### Extracted records

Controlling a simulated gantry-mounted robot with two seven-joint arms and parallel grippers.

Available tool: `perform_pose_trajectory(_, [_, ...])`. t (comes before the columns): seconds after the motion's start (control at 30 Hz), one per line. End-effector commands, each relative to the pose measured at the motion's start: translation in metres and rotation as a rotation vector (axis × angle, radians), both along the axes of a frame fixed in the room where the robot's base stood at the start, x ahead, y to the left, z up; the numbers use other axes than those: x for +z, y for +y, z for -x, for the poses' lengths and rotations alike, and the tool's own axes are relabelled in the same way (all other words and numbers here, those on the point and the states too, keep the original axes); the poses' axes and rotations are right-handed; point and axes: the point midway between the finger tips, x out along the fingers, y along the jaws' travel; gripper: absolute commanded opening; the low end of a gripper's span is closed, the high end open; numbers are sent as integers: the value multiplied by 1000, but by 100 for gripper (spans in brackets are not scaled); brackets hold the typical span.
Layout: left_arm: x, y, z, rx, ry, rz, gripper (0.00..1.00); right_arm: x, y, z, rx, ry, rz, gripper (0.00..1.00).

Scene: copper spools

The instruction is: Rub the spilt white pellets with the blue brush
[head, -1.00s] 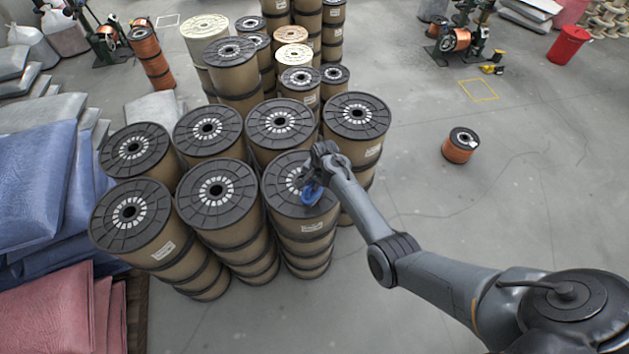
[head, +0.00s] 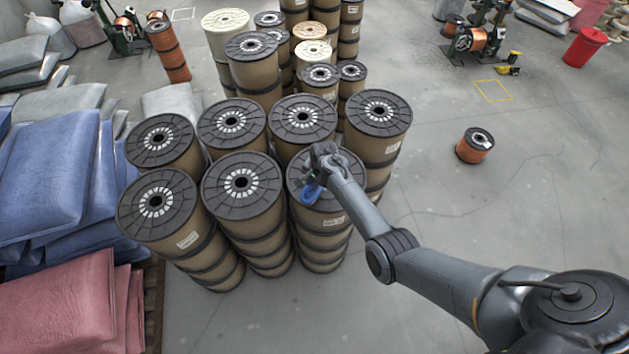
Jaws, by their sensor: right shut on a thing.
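My right gripper (head: 312,178) is over the top of the front right spool stack (head: 342,203). It is shut on the blue brush (head: 312,193), which shows as a small blue shape under the gripper, at or close to the black spool top. The gripper and wrist hide part of the brush and of the spool top. I cannot make out the white pellets; the pale marks around the spool hubs look like part of the spools. My left gripper is not in view.
Several black-topped spool stacks (head: 241,182) stand close together to the left and behind. Blue sacks (head: 60,180) and red sacks (head: 65,300) lie at the left. A small copper spool (head: 474,147) stands on the open floor at the right. A red bin (head: 584,47) is far right.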

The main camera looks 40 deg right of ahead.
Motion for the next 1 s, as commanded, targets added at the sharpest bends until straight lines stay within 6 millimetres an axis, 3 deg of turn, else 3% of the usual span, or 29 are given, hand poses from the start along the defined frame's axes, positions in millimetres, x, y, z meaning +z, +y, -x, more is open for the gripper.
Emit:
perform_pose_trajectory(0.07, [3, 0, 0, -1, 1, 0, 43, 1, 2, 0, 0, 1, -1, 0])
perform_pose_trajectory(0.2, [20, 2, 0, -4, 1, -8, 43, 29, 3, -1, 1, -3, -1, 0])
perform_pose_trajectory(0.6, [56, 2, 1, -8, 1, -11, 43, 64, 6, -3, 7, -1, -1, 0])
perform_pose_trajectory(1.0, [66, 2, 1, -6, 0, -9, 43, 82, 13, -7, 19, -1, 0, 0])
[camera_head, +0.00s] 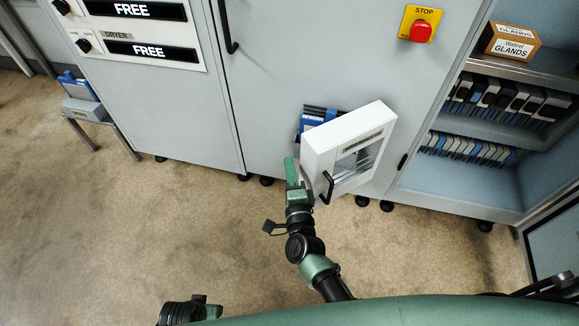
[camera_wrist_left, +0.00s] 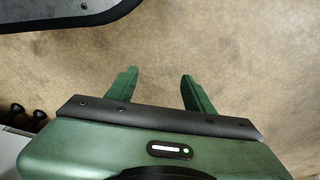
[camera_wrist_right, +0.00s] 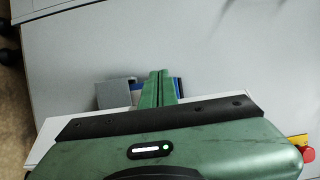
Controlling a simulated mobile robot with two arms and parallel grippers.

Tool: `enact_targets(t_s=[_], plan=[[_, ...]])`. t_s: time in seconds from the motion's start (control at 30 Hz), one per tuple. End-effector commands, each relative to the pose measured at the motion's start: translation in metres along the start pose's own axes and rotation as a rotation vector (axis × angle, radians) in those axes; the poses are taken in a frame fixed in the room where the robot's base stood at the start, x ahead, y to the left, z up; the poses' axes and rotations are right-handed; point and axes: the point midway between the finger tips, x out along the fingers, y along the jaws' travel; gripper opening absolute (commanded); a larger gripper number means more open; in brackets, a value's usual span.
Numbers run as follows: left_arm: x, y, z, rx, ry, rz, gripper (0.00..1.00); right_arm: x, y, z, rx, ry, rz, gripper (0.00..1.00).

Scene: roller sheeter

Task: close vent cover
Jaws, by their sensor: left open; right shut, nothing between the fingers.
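The vent cover appears to be the white box-shaped cover (camera_head: 318,146) with a window and a black handle (camera_head: 327,187). It stands out from the grey cabinet front at an angle, with blue and dark parts (camera_head: 312,117) showing behind its upper left. My right gripper (camera_head: 290,165) is shut and empty at the cover's left side; I cannot tell if it touches. In the right wrist view its closed fingers (camera_wrist_right: 159,75) point at the cabinet, with a white edge (camera_wrist_right: 75,115) below them. My left gripper (camera_wrist_left: 157,82) is open and empty above the floor.
A red stop button (camera_head: 420,31) is at the cabinet's upper right. An open shelf unit (camera_head: 540,70) with a glands box (camera_head: 511,42) and several binders stands at right. A small table (camera_head: 88,110) is at far left. The brown floor (camera_head: 150,220) is clear.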

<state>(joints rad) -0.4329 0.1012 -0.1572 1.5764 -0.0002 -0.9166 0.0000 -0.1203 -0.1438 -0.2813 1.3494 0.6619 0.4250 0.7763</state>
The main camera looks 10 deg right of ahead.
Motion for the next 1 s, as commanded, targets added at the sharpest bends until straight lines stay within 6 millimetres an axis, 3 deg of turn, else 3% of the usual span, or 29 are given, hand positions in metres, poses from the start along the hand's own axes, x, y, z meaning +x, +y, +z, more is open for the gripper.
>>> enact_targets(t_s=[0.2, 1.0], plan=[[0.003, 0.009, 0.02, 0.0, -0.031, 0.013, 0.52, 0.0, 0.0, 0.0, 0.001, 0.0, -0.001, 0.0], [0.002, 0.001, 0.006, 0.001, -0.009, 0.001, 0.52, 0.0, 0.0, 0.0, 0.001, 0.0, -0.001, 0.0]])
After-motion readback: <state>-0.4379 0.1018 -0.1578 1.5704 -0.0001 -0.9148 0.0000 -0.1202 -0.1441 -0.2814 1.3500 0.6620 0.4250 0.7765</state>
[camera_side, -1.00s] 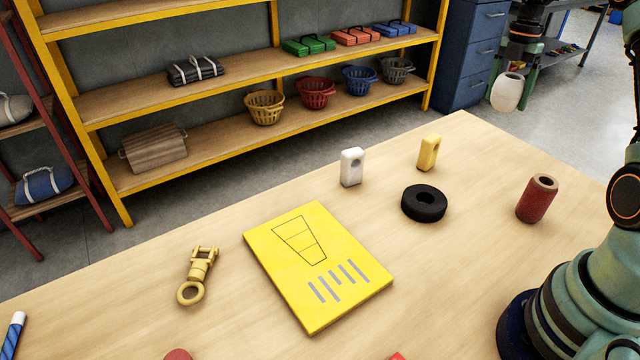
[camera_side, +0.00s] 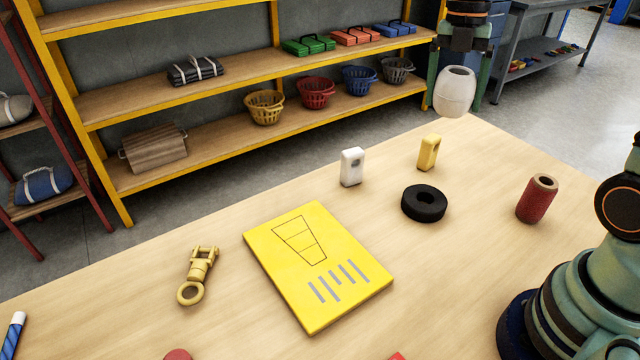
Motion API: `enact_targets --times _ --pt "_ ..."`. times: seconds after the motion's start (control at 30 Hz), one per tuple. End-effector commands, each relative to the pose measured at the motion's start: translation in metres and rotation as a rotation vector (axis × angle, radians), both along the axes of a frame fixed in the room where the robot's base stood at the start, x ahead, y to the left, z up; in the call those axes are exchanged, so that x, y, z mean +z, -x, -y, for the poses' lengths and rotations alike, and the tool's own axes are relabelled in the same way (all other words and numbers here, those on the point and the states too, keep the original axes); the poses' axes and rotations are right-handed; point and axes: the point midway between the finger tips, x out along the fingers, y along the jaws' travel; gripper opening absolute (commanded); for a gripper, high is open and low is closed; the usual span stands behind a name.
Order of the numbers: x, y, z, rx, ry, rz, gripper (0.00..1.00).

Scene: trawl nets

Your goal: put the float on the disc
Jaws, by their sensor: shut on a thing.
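My gripper (camera_side: 456,98) is at the top right, shut on the white float (camera_side: 455,90), a barrel shape with a hole in its top. The float hangs upright in the air near the table's far corner, with a finger on each side of it. Nothing lies on the disc.
White (camera_side: 352,167) and yellow (camera_side: 428,153) holed blocks stand behind the disc. A red cylinder (camera_side: 536,200) stands to its right. A yellow book (camera_side: 318,265) and a brass shackle (camera_side: 197,275) lie to the left. Bare wood (camera_side: 450,270) is clear in front of the disc.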

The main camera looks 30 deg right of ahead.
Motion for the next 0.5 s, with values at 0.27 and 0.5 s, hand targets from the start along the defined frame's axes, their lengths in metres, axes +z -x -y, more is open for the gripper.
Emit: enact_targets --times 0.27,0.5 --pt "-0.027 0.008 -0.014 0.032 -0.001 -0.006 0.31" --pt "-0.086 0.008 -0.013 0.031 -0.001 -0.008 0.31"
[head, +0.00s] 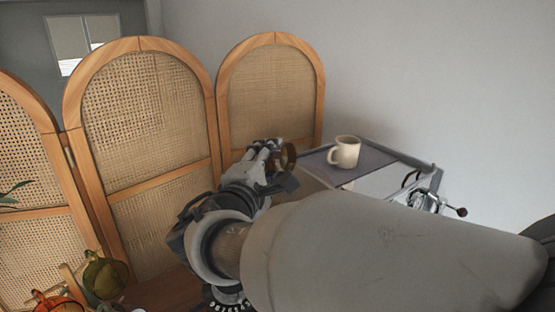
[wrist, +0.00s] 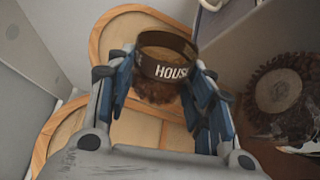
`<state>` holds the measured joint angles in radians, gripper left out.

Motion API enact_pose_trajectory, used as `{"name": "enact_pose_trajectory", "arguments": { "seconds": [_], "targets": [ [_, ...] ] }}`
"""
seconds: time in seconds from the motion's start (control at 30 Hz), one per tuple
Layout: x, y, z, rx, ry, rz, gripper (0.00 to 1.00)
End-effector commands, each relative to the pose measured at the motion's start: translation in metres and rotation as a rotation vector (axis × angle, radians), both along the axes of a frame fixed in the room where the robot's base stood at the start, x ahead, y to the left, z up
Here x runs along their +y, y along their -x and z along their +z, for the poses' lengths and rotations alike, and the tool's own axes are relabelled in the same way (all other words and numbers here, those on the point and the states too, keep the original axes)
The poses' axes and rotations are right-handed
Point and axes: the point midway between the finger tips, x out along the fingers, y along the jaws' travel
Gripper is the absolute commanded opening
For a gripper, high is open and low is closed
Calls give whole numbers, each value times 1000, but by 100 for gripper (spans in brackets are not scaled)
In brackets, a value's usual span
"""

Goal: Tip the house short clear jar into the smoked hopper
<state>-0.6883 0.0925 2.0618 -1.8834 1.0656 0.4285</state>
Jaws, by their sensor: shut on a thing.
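My gripper (wrist: 160,85) is shut on the house short clear jar (wrist: 166,70). The jar has a dark band lettered "HOUS…", with brown contents showing below it. In the head view, my gripper (head: 266,158) holds the jar (head: 288,156) in the air by the left end of the machine's top; its exact tilt is hard to tell. No smoked hopper can be clearly made out. A brown, ridged round thing (wrist: 300,112) with a grey disc at its middle lies right of the gripper in the wrist view; I cannot tell whether it is the hopper.
A cream mug (head: 345,152) stands on the dark top (head: 378,160) of a machine. Levers and a dark knob (head: 461,212) stick out at its right. A cane folding screen (head: 150,120) stands behind and left. Orange and green glass items (head: 104,275) sit at lower left.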

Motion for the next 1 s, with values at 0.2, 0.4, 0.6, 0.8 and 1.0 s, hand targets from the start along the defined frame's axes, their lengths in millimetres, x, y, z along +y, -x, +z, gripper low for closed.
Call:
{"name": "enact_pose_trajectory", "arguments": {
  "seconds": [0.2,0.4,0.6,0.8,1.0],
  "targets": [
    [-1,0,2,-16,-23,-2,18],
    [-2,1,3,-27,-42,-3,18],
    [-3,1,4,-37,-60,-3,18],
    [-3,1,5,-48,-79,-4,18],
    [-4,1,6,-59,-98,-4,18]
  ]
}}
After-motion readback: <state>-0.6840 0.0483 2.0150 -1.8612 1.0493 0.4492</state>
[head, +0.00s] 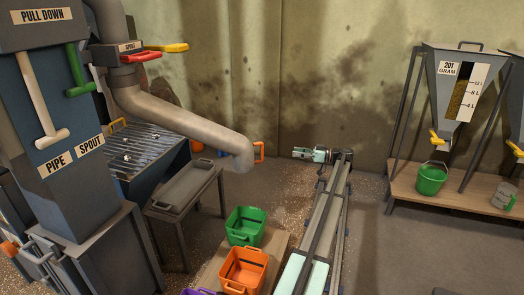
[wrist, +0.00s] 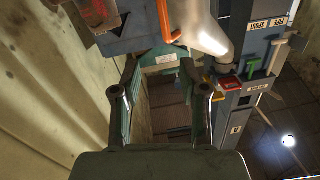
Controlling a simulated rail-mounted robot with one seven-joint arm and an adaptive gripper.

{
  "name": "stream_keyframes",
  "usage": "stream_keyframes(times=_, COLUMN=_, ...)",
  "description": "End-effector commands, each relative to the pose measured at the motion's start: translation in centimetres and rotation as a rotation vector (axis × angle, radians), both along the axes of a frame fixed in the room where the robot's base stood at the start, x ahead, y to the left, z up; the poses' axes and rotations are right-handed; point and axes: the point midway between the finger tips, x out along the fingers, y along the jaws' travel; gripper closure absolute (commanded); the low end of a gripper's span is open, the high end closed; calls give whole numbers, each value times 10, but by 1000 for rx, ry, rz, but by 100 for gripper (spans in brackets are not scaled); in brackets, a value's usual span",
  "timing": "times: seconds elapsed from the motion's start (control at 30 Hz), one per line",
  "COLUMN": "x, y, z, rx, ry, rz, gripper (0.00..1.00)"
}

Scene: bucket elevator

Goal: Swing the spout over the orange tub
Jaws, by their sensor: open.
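The grey spout (head: 190,126) bends down from the column at the left, its mouth hanging beyond the green tub (head: 245,226) in the head view. An orange handle (head: 259,152) sits on the spout's end. The orange tub (head: 243,268) stands on the floor board, nearer than the green one. My gripper (head: 308,154) is open and empty to the right of the handle, with a gap between them. In the wrist view, the handle (wrist: 166,22) and spout (wrist: 207,38) appear beyond the open fingers (wrist: 160,95), toward the top.
A purple tub (head: 198,292) is cut off at the bottom edge. A low metal table (head: 185,188) stands left of the tubs. My rail runs to their right. Red (head: 141,57) and yellow levers (head: 166,48) stick out by the spout's top. Hoppers stand at right.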

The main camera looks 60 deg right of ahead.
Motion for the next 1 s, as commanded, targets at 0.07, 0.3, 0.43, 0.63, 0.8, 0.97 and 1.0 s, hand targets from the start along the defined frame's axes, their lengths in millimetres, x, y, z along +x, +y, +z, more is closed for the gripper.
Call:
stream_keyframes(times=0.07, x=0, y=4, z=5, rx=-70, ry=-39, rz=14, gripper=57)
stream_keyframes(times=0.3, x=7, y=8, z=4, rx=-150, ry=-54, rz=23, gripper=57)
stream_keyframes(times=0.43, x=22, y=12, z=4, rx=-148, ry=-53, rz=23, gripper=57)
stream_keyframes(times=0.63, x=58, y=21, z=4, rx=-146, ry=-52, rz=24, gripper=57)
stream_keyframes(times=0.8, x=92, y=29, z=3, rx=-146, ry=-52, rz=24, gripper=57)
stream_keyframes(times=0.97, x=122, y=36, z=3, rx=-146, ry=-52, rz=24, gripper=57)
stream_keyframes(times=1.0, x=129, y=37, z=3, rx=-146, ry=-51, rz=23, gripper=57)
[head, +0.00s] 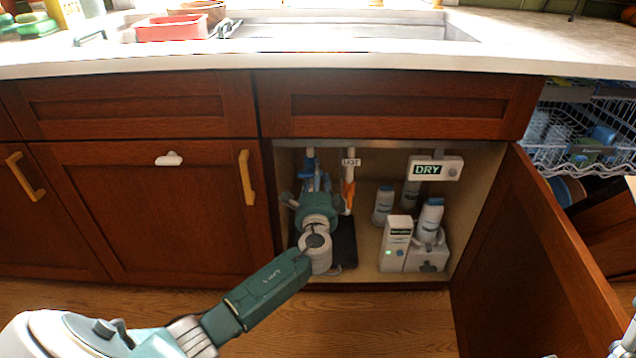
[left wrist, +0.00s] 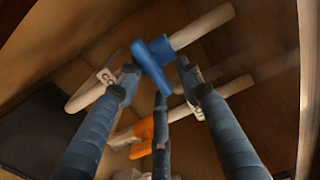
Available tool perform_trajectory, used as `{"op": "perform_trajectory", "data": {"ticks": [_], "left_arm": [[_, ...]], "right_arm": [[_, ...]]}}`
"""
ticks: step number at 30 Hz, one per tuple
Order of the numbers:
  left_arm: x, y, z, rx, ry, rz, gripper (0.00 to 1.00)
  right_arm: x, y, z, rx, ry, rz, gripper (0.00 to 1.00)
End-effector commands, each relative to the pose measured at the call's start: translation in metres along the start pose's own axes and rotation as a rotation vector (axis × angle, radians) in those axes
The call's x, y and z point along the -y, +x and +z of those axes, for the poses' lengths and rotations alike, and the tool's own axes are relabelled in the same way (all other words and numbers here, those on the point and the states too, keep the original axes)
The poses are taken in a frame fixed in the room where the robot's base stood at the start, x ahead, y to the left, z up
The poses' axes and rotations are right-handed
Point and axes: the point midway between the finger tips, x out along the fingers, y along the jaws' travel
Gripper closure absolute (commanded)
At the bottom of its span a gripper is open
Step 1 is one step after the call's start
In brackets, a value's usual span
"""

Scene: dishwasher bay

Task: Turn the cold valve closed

######

Goal
Write out exactly the lines from the one that has "Scene: bucket elevator" down to the one that has "at the call's", including both. Pictures stay out of the copy.

Task response
Scene: bucket elevator

Goal: Swing the spout over the orange tub
Jaws, by their sensor: open.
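The grey spout (head: 190,126) bends down from the column at the left, its mouth hanging beyond the green tub (head: 245,226) in the head view. An orange handle (head: 259,152) sits on the spout's end. The orange tub (head: 243,268) stands on the floor board, nearer than the green one. My gripper (head: 308,154) is open and empty to the right of the handle, with a gap between them. In the wrist view, the handle (wrist: 166,22) and spout (wrist: 207,38) appear beyond the open fingers (wrist: 160,95), toward the top.
A purple tub (head: 198,292) is cut off at the bottom edge. A low metal table (head: 185,188) stands left of the tubs. My rail runs to their right. Red (head: 141,57) and yellow levers (head: 166,48) stick out by the spout's top. Hoppers stand at right.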

The main camera looks 60 deg right of ahead.
Motion for the next 1 s, as commanded, targets at 0.07, 0.3, 0.43, 0.63, 0.8, 0.97 and 1.0 s, hand targets from the start along the defined frame's axes, their lengths in millimetres, x, y, z along +x, +y, +z, more is closed for the gripper.
Call:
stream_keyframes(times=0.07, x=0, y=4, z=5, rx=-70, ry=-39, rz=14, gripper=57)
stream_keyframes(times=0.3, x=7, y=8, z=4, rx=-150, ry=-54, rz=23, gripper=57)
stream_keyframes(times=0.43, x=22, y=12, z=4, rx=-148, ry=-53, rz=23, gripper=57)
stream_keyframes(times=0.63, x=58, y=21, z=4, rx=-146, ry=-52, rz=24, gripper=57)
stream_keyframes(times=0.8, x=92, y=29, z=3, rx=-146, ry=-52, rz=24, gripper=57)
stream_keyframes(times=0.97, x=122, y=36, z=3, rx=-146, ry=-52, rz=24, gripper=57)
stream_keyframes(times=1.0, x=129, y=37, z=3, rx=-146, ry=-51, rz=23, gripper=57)
[head, +0.00s] 
[left wrist, +0.00s] 
Available tool perform_trajectory, used as `{"op": "perform_trajectory", "data": {"ticks": [_], "left_arm": [[_, ...]], "right_arm": [[_, ...]]}}`
"""
ticks: step number at 30 Hz, one per tuple
Order of the numbers:
  left_arm: x, y, z, rx, ry, rz, gripper (0.00 to 1.00)
  right_arm: x, y, z, rx, ry, rz, gripper (0.00 to 1.00)
End-effector commands, each relative to the pose measured at the call's start: translation in metres along the start pose's own axes and rotation as a rotation vector (axis × angle, radians) in those axes

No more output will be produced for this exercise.